Essay, John Oswald, 1985

The precarious commodity in music today is no longer the tune. A fan can recognize a hit from a ten millisecond burst,9 faster than a Fairlight can whistle Dixie. Notes with their rhythm and pitch values are trivial components in the corporate harmonization of cacophony. Few pop musicians can read music with any facility.

An active listener might speed up a piece of music in order to perceive more clearly its macrostructure, or slow it down to hear articulation and detail more precisely. Portions of pieces are juxtaposed for comparison or played simultaneously, tracing "the motifs of the Indian raga Darbar over Senegalese drumming recording in Paris and a background mosaic of frozen moments from an exotic Hollywood orchestration of the 1950's (a sonic texture like a "Mona Lisa" which in close-up, reveals itself to be made up of tiny reproductions of the Taj Mahal."

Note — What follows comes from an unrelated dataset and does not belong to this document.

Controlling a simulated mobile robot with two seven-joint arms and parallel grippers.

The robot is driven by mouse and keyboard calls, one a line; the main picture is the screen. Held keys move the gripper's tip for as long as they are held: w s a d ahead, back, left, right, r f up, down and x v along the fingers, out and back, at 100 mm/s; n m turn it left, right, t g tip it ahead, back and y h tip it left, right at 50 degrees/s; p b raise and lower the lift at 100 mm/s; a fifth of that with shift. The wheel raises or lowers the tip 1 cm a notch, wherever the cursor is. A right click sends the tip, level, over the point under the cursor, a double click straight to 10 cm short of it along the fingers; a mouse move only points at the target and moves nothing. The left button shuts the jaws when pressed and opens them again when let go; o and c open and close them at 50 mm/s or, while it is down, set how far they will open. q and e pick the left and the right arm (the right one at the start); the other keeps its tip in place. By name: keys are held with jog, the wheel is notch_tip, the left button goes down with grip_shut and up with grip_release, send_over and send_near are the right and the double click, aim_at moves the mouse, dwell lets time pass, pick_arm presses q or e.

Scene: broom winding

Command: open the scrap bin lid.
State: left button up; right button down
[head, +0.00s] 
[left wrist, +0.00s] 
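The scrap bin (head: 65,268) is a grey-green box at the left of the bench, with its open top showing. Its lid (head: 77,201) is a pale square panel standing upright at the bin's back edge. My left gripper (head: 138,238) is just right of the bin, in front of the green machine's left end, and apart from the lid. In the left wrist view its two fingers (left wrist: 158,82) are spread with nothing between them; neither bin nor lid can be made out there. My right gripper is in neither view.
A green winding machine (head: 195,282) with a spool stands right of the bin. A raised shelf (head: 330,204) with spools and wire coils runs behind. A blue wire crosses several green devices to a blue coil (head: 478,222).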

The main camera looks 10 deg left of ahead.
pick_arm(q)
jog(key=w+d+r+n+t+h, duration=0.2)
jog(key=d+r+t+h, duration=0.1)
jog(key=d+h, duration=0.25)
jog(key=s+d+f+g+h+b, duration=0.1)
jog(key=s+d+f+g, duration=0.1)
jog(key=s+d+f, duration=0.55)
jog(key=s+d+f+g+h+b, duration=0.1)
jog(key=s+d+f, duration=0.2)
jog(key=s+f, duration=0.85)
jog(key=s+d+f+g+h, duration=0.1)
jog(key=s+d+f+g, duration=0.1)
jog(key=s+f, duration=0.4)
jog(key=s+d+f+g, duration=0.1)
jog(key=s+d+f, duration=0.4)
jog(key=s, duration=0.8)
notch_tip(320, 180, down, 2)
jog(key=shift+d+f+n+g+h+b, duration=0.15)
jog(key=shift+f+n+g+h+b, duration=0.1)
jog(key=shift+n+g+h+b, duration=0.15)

Piracy or plagiarism of a work occur, according to Milton, "if it is not bettered by the borrower". Stravinsky added the right of possession to Milton's distinction when he said,. "A good composer does not imitate; he steals." An example of this better borrowing is Jim Tenney's "Collage 1" (l961) in which Elvis Presley's hit record "Blue Suede Shoes" (itself borrowed from Carl Perkins) is transformed by means of multi-speed tape recorders and razorblade. In the same way that Pierre Schaeffer found musical potential in his object sonore, which could be, for instance, a footstep, heavy with associations, Tenney took an everyday music and allowed us to hear it differently. At the same time, all that was inherently Elvis radically influenced our perception of Jim's piece.